What to work on:
Take the lines from the one bearing "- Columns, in" to the one bearing "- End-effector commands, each", inclusive, and reproduce them exactly; include no other line.

Stored data:
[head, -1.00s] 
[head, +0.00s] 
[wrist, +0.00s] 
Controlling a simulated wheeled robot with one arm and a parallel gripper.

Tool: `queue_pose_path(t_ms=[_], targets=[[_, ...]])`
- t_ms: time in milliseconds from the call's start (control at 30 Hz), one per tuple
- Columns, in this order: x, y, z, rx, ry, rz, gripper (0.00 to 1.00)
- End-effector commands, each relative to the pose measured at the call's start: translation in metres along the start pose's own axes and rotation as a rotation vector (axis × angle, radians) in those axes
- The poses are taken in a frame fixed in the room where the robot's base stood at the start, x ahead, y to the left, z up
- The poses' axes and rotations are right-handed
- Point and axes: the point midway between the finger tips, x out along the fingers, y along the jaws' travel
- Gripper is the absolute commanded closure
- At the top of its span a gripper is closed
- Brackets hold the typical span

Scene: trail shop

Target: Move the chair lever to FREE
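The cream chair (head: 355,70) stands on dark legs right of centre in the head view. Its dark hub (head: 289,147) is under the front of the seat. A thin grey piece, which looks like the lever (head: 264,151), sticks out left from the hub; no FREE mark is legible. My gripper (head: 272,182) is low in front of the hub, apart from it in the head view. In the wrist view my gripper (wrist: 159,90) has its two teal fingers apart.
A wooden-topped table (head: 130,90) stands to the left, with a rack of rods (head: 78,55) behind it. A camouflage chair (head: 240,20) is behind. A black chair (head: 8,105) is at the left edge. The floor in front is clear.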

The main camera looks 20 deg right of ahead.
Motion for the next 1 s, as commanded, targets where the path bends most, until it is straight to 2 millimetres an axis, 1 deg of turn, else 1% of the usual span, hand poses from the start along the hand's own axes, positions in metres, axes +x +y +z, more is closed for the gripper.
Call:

Exercise result:
- Columns, in this order: x, y, z, rx, ry, rz, gripper (0.00 to 1.00)
- End-effector commands, each relative to the pose measured at the call's start: translation in metres along the start pose's own axes and rotation as a rotation vector (axis × angle, radians) in those axes

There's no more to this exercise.